Como já disse algumas vezes (por exemplo, aqui), sou próximo do Bloco de Esquerda desde que o partido se formou, em 1999. Até 2011, fui aquilo a que se costuma chamar um simpatizante: alguém que é próximo mas não filiado, que vota normal mas não exclusivamente no partido, que se identifica com a maioria das suas propostas mas não com todas.
Em finais de 2010, início de 2011, comecei a notar os primeiros sinais sérios de um certo desvario, que me levaram até a ter grandes dúvidas sobre se valeria a pena votar no partido nas eleições desse ano. Acabei por votar. Mas depois das eleições pus-me a pensar. E a 12 de junho, farto de tanto e tão crasso erro, vendo que ou se fazia alguma coisa ou em breve deixaria outra vez de ter em quem votar, tomei uma decisão: aderir ao Bloco. O objetivo? Tentar contribuir para que se cometessem menos erros, participando até certo ponto da vida interna do partido (só até certo ponto porque nem tenho tempo nem espírito de ativista), mas fundamentalmente votando em gente que, a meu ver, fosse capaz de evitar cair no mesmo tipo de disparates.

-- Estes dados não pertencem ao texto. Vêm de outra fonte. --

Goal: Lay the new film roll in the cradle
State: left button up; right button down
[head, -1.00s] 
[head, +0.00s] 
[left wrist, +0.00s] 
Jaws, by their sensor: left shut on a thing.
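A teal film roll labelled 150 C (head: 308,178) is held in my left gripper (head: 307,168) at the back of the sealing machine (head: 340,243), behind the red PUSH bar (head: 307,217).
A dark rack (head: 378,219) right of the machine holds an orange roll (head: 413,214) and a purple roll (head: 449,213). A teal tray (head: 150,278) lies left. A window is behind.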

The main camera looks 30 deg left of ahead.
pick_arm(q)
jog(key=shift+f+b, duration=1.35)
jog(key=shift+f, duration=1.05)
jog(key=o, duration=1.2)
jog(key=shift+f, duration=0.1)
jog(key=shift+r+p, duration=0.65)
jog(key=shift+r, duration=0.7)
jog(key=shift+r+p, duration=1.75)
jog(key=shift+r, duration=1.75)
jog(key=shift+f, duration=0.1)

E foi o que fiz, na convenção seguinte.
Infelizmente, fui traído: parte dessa gente a primeira coisa que fez a seguir a ser eleita foi pôr-se na alheta.

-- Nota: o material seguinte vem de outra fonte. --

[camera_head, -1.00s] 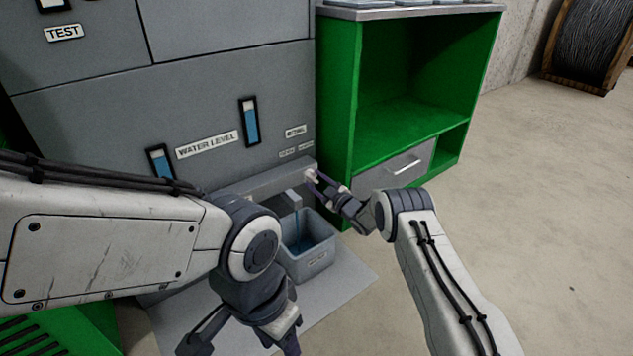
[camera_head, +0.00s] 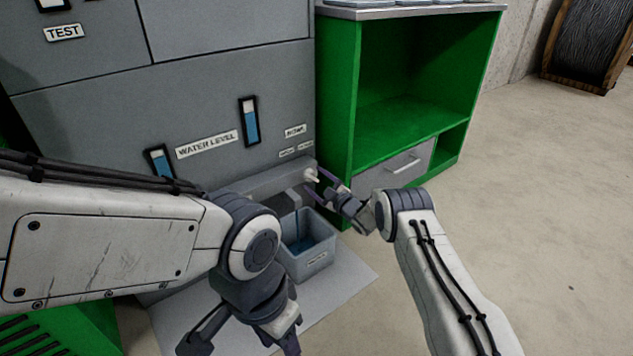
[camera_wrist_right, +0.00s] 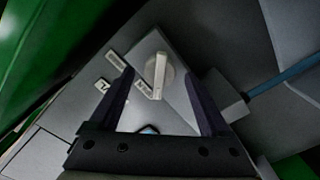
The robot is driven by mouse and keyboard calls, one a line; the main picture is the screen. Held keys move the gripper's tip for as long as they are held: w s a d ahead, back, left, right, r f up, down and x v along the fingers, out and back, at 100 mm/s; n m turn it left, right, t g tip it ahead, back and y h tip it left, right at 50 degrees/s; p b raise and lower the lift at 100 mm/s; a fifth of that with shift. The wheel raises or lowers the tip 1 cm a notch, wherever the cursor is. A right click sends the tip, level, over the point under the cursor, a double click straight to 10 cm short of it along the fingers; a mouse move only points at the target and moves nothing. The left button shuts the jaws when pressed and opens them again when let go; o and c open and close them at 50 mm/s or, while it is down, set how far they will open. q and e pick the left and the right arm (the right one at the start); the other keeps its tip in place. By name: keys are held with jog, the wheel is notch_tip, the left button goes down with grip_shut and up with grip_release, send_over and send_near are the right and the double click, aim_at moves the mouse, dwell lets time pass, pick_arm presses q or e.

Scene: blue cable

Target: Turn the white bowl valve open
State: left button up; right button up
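The white valve knob (camera_head: 311,174) sits on the grey panel's lower ledge, below a small label (camera_head: 294,131) that seems to read BOWL. In the right wrist view the knob (camera_wrist_right: 158,75) has a raised bar handle. My right gripper (camera_head: 317,183) is open, its fingers apart on either side of the knob, with visible gaps in the wrist view. A grey spout (camera_wrist_right: 234,104) shows there with a blue strip (camera_wrist_right: 285,77), apparently water, running from it. My left gripper (camera_head: 243,342) is open and empty at the bottom, away from the valve.
A grey bin (camera_head: 308,262) with blue water stands below the spout on a grey floor plate (camera_head: 345,290). A green cabinet (camera_head: 345,115) with a grey drawer (camera_head: 395,168) stands close right of the valve. Open floor lies further right.

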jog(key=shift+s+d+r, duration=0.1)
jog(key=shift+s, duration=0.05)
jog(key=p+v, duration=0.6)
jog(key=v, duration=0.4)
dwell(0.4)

E os erros, como se sabe, não pararam, apesar de nunca terem voltado a ter a mesma amplitude e catastrófica repercussão daquele destrambelhadíssimo início de 2011.

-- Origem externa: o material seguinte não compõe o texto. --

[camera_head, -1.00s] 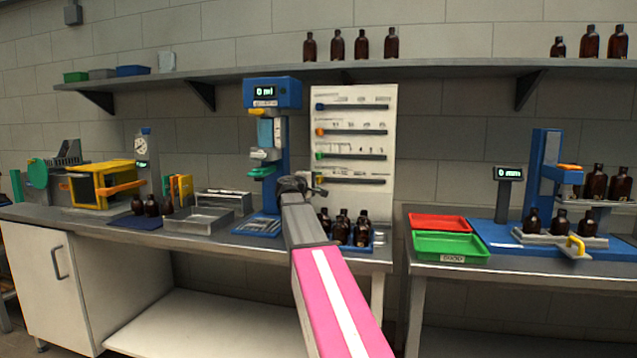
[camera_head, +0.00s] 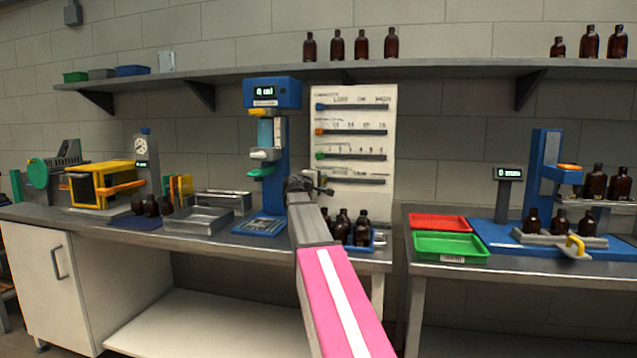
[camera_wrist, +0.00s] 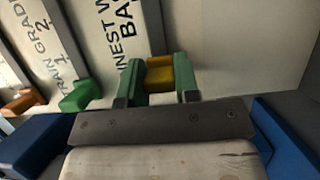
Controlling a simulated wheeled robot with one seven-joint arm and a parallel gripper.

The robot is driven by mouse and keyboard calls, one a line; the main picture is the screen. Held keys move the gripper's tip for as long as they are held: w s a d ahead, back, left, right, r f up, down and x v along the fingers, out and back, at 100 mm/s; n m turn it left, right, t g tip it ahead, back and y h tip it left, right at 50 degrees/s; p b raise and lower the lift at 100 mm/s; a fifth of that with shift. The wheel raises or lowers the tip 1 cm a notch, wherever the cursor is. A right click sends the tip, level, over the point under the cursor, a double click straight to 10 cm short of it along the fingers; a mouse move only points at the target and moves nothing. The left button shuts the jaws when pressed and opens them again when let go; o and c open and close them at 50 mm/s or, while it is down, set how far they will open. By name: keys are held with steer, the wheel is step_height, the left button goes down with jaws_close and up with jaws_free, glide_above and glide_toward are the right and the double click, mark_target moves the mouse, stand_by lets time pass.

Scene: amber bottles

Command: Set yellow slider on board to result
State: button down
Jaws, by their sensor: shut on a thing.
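The white board (camera_head: 352,108) stands upright against the wall at the back of the left bench, with several horizontal slots. Its blue slider (camera_head: 320,107), orange slider (camera_head: 319,132) and green slider (camera_head: 320,155) sit at the left ends of their slots. My gripper (camera_head: 322,186) is at the left of the lowest slot and hides the yellow slider in the head view. In the wrist view the yellow slider (camera_wrist: 160,76) lies between the green fingertips of my gripper (camera_wrist: 158,84), which are shut on it. Board lettering near the fingers is partly cut off.
Amber bottles (camera_head: 361,232) stand in a blue tray below the board, close under my arm. A blue machine (camera_head: 272,92) with a display stands just left of the board. The shelf (camera_head: 430,71) runs above it.

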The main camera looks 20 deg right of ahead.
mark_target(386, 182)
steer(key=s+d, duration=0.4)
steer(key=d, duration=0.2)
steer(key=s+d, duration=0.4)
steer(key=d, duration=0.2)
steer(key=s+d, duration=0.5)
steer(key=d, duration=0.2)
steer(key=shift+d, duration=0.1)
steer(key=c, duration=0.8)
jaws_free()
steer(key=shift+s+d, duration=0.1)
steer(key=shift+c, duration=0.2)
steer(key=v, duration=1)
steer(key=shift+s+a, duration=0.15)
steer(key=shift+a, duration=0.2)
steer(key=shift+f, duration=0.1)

Portanto este ano resolvi participar mais ativamente, escrevendo coisas, debatendo ideias, fazendo propostas. Coisas destas. Às duas por três, vejo-me contactado pela mesma gente em quem tinha votado dois anos antes (aqueles que ficaram). Queriam reunir-se comigo — andavam a preparar uma moção para concorrer este ano. Achei ótimo: ia voltar a ter em quem votar com vontade. Uma reunião, outra reunião, às tantas descubro que a parte algarvia dessa malta queria pôr-me à cabeça da lista de candidatos a delegados. Recusei terminantemente, mas lá me convenceram a ficar em segundo lugar. Aceitei porque pensei que era bem possível que acabasse por não ser eleito e, se fosse, participar de um congresso partidário (nós chamamos-lhes "convenções", mas é a mesma coisa) era uma experiência nova e podia ser interessante, quanto mais não fosse porque me faria conhecer melhor o que é o partido.
Fui mesmo eleito delegado. Pronto, está bem.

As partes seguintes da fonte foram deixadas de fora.